Tijdens de rijping verandert niet alleen de kleur van de boon en de tectuur, maar ook de smaak. De rijpe vrucht is straffer van smaak dan de onrijpe, door - hoe kan het haast anders - tannine. Daarnaast proef je in de vrucht de bitterheid van saponine, een glycoide die je in veel bonensoorten tegenkomt, en behoort tot de afweermechanismen van de plant. Aan de unieke aroma's dankt de boon in Ghana de titel 'soep parfum' (prekese).
De droge boon is verhout, en zo hard dat je hem alleen met gepast geweld kunt openen. In veel toepassingen worden de zaden terzijde gelegd en wordt alleen de peul bereid.
De gedroogde peulen zijn het hele jaar door leverbaar. Het is de eerste keer misschien een speurtocht, omdat de meest uiteenlopende Afrikaanse benamingen worden gebruikt. Hier zijn er enkele:
De gedroogde peul wordt in stukken gesneden of gebroken. Deze worden in hun geheel gebruikt, of gemalen in gerechten gebruikt. Soms worden ook de zaden (bonen) gebruikt, vaak ook niet.
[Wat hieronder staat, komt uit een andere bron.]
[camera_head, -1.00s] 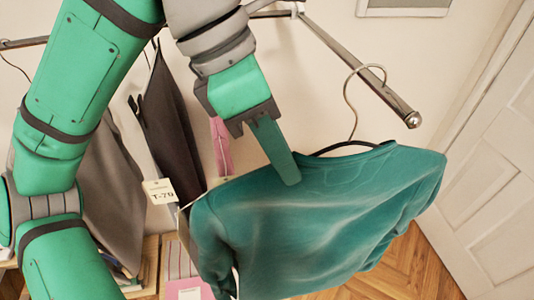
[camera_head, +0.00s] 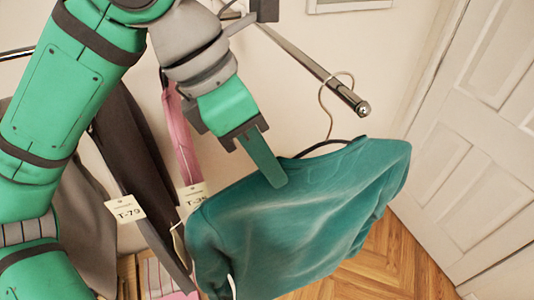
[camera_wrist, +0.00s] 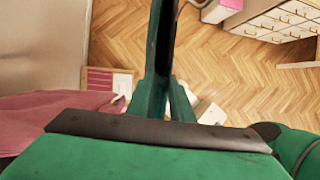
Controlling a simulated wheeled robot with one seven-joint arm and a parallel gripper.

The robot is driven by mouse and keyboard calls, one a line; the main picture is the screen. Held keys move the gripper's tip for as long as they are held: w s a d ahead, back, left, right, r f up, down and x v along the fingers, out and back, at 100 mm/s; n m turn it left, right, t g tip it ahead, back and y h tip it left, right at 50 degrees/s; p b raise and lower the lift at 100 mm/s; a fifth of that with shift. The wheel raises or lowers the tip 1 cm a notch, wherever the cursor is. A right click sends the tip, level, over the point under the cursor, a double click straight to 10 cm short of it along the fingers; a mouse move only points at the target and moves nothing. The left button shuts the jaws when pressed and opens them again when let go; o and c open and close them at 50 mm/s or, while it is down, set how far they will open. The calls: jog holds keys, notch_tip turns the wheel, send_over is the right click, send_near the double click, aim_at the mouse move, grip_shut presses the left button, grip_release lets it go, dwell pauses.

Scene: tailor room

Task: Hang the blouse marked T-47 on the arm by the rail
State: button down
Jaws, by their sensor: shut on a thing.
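A teal blouse (camera_head: 310,220) hangs tilted from a hanger with a thin metal hook (camera_head: 327,105). My gripper (camera_head: 265,165) is shut on the blouse at its left shoulder. In the wrist view, my gripper (camera_wrist: 165,105) has the dark teal cloth (camera_wrist: 161,45) edge-on between its fingers. The metal arm by the rail (camera_head: 320,72) slopes down to a rounded end. The hook overlaps the arm near that end in the head view; I cannot tell whether it rests on it. A tag edge (camera_head: 179,242) shows by the blouse's left side, unreadable.
Dark trousers (camera_head: 130,140), a grey garment (camera_head: 75,205) and a pink garment (camera_head: 183,135) hang at left. A tag reads T-79 (camera_head: 125,209); another tag (camera_head: 194,194) is partly hidden. A white door (camera_head: 480,150) stands right. Wooden floor (camera_head: 385,250) is clear.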

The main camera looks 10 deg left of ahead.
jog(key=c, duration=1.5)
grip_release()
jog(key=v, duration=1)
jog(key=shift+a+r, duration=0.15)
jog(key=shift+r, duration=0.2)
Een befaamd gerecht is Oghwo amiedi of banga, een maaltijdsoep met vis uit de Urhobo-keuken, waarnaar het gelijknamige specerijenmengsel is genoemd.
Maar de peul wordt ook gebruikt om thee van te trekken, en wordt verwerkt in snoep.
De gedroogde peul is lang houdbaar, mits droog bewaard.